Welcome to one of France’s most beautiful seaside towns, overlooking cobalt blue sea framed by Provençal greenery and majestic hillside of the French Riviera. Villefranche-sur-Mer connects the charming city of Nice to the east along with Mont Boron, Mont Alban and Mont Vinaigrier. The deepwater bay of Villefranche-sur-Mer means all kinds of boats can drop anchor there and their owners can make the most of the preferable climate. Treat yourself to a delightful day out exploring the old town’s winding streets, where the orange-tinted façades are reminiscent of the ever-present sun that shines on the city.
In the village, warm colours of the houses contrast with the pale shades of the louvred shutters, which are often half-closed, allowing a glimpse of the inhabitants’ peaceful lives.
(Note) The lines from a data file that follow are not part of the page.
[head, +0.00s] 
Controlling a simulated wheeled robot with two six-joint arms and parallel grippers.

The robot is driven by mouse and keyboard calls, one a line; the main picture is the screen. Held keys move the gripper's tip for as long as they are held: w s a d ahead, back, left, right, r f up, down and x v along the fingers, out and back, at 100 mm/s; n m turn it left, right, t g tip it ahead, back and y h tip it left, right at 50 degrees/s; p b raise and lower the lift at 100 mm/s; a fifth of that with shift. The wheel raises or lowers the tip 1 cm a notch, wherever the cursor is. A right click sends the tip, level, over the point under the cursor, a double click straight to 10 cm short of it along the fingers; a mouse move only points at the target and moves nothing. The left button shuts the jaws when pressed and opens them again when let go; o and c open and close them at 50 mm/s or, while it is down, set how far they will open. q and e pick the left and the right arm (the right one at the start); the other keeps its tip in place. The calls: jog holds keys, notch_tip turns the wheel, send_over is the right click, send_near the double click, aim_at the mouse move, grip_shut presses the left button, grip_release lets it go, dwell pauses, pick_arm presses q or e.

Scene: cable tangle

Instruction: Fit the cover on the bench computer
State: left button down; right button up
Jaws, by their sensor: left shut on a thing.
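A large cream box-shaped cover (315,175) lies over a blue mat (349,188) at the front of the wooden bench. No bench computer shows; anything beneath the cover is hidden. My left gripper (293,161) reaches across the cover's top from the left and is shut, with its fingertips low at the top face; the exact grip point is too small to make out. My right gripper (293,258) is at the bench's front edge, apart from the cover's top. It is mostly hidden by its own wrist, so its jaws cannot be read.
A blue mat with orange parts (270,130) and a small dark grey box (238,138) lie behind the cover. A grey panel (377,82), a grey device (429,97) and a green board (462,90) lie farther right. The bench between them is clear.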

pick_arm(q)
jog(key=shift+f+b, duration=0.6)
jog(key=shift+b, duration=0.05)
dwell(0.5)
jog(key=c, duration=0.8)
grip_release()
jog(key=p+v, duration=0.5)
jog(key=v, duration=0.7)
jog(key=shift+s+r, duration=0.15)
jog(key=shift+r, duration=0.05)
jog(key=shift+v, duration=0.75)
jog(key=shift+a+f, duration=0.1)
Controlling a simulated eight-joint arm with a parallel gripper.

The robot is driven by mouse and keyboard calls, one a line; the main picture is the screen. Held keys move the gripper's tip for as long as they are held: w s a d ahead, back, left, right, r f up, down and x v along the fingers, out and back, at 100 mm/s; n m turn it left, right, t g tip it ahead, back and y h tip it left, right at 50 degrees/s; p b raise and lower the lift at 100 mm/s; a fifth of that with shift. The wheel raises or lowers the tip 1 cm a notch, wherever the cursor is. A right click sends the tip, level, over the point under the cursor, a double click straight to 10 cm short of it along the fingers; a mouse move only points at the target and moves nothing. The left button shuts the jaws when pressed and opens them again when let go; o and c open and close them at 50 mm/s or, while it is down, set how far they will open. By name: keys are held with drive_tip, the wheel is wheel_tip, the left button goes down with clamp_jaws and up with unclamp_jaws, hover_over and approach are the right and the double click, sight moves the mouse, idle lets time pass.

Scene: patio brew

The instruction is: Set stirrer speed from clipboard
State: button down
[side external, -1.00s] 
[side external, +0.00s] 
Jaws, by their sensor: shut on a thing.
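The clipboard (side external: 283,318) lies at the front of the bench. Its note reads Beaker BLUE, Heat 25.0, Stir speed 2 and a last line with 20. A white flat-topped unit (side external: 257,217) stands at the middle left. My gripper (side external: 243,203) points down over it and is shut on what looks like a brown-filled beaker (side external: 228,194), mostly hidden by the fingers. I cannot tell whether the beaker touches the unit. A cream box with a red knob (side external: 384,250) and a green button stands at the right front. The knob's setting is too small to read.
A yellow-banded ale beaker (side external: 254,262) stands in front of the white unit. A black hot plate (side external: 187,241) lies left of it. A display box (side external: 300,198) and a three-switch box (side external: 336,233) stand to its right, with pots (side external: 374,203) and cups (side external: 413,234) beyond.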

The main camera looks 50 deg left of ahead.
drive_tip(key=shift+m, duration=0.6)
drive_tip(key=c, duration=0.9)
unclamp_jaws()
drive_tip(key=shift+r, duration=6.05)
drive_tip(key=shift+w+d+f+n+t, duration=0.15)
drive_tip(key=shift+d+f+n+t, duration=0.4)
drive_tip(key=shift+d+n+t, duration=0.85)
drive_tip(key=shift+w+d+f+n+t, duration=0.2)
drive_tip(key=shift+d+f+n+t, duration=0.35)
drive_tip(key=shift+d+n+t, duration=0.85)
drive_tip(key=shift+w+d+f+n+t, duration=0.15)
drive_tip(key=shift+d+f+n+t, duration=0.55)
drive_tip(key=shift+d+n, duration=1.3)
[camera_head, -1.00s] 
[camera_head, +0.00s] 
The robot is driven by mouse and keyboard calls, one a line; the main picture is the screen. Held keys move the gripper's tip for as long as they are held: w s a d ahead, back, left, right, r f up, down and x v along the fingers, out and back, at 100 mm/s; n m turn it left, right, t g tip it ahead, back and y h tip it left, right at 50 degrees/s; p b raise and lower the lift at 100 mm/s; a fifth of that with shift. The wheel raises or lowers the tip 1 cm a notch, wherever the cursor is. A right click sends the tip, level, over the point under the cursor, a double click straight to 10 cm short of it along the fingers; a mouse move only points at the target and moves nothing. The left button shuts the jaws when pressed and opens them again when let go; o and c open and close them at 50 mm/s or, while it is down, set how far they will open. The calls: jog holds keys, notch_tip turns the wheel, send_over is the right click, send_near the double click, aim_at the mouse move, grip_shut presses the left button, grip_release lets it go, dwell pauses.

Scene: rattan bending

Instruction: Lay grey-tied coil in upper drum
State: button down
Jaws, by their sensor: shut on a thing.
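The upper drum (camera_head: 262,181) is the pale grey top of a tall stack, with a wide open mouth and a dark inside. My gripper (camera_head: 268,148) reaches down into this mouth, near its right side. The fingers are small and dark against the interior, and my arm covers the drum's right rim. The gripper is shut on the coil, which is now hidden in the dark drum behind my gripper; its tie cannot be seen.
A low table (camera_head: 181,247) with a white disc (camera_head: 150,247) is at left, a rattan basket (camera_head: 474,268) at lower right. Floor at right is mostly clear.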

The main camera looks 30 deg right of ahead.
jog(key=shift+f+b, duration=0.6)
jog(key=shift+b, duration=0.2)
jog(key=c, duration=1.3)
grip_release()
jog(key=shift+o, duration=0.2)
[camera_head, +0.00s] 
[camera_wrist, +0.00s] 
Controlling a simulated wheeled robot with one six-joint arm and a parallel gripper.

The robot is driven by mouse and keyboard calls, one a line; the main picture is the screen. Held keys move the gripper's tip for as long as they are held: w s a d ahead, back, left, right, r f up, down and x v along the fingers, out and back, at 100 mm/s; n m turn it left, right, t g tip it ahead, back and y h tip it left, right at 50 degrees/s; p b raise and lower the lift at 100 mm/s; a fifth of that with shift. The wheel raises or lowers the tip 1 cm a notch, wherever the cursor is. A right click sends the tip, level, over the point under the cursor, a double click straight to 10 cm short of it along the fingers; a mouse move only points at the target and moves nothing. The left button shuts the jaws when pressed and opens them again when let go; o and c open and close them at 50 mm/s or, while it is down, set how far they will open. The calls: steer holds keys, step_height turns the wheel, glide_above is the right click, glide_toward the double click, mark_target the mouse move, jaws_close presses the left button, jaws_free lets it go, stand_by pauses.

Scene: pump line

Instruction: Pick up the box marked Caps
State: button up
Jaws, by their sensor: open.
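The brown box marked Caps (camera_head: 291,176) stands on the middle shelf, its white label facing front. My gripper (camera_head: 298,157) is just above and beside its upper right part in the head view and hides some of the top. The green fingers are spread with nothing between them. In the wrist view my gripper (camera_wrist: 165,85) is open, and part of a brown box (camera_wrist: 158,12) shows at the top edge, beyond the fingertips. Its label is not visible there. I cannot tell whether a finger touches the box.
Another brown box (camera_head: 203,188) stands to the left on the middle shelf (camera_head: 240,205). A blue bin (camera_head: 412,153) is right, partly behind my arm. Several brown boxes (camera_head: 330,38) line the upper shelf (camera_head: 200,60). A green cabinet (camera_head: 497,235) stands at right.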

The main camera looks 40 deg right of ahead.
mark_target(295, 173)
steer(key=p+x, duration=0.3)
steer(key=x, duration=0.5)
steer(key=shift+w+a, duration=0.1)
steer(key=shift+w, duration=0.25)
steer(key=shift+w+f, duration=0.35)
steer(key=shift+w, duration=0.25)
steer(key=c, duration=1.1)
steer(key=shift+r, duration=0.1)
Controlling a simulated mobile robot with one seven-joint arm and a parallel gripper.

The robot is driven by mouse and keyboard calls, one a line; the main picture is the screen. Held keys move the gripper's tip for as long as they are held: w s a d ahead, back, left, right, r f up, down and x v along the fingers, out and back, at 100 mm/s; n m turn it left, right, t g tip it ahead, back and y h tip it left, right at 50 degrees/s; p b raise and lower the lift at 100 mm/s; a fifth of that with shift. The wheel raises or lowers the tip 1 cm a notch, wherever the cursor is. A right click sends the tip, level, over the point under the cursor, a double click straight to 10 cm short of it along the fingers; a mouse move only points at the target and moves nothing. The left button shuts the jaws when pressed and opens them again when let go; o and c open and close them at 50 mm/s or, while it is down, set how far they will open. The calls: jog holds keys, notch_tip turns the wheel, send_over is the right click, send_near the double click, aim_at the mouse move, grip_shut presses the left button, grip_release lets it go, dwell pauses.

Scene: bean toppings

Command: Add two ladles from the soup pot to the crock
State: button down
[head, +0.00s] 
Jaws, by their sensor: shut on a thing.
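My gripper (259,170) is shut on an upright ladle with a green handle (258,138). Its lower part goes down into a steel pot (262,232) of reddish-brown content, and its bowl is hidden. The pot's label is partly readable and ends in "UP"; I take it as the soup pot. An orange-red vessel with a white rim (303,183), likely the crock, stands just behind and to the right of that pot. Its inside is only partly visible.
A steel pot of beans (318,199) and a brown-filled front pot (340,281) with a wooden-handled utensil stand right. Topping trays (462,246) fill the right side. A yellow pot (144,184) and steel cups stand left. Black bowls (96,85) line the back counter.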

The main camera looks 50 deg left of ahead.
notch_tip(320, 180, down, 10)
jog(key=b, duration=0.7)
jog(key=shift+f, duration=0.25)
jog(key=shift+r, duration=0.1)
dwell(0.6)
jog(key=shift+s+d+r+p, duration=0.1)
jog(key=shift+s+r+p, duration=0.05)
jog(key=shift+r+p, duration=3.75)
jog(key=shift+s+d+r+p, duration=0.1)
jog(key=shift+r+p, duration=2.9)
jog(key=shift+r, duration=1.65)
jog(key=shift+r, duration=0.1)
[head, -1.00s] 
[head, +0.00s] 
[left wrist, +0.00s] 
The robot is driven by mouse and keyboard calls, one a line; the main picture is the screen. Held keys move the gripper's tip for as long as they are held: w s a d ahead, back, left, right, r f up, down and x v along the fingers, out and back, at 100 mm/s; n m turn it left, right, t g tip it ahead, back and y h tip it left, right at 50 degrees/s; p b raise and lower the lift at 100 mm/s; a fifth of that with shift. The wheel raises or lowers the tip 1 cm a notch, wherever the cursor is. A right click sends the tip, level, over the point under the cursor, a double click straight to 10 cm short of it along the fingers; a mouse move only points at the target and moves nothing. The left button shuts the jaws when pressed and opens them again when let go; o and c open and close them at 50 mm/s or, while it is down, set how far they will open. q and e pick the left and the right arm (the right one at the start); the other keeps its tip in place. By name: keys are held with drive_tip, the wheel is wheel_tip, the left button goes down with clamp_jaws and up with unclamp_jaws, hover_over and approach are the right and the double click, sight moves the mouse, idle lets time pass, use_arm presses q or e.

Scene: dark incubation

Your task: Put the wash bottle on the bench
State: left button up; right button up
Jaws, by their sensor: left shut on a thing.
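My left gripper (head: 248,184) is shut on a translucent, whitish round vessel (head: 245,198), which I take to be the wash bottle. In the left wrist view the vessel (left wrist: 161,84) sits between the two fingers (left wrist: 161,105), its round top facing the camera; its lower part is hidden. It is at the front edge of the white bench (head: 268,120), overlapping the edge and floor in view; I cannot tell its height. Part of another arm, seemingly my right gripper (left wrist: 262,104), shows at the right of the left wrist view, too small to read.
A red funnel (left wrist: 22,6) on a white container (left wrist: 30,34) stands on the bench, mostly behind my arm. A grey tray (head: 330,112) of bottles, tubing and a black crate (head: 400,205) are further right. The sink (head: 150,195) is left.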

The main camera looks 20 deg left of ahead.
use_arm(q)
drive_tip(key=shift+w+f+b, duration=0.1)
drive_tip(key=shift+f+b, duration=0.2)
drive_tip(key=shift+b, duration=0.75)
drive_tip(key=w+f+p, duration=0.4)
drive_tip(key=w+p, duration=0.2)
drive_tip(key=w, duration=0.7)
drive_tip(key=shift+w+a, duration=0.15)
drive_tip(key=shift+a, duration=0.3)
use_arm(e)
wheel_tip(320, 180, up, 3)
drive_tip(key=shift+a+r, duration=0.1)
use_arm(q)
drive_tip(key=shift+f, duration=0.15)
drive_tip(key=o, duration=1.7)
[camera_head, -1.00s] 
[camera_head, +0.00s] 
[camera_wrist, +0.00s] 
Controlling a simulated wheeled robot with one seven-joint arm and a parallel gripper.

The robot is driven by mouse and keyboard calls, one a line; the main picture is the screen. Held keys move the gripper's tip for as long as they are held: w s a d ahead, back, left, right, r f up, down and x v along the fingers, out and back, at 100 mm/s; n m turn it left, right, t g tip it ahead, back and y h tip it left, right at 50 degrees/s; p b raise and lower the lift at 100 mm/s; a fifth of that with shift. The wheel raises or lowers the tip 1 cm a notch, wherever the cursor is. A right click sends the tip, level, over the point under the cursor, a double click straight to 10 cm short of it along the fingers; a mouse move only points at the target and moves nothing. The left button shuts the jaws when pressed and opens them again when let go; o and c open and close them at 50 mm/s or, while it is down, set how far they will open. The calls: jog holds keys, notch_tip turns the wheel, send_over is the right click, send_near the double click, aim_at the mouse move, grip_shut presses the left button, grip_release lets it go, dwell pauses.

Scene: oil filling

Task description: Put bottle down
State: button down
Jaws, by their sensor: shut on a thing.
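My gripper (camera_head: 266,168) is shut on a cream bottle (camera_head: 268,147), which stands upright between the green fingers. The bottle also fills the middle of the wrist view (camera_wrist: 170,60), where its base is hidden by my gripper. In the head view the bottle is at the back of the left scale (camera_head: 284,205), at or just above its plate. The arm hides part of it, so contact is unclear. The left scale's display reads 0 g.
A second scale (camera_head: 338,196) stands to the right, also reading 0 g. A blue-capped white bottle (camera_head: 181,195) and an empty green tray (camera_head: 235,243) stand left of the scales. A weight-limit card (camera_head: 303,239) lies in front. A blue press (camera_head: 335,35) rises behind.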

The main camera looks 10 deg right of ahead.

Enjoy a leisurely stroll around the maze of shops, restaurants and steps. You will probably end up on Rue Obscure, an underground street built in the 13th century for soldiers to pass through more easily. Also used for storing wine and protecting livestock.
Continue your tour at the Church of St. Michael, with a façade in a sublime colour palette of white, pink and pale yellow. Its colours and Baroque architecture from the 18th century echo the opulent religious buildings of Italy. The inside of the church, in amber shades, contains one of the oldest organs in Alpes-Maritimes, dating from 1790. You can also admire a life-size, recumbent statue of Christ, carved from fig tree wood. Another place to discover is the Chapel of St. Peter near the fishing harbour, which was decorated by the famous Jean Cocteau in 1957.
History buffs will have a field day exploring the citadel founded by the Duke of Savoy in 1554 for the purpose of guarding the harbour. Remarkably well preserved, it offers a reminder of the medieval glory of this ancient town. The citadel has three museums within it: the Volti Museum dedicated to the art of sculpture, where you can discover a hundred or so bronze, terracotta and copper female statues revealing their voluptuous curves in contrast with the rough stone; the Goetz-Boumeester collection including famous paintings, notably by Miró and Picasso, with a total of a hundred or so works ranging from figurative to abstract art; and the Roux collection of nearly 300 historical polychrome ceramic figurines illustrating daily life from the Middle Ages to the Renaissance.
You can also make an excursion to the peninsula of Cap Ferrat, which you can see from the harbour. With its protected environment it has some of the most beautiful nature and palaces on the French Riviera, like the Villa Ephrussi de Rothschild, a magnificent Italian-style villa built by the baroness, Beatrice Ephrusse de Rothchild.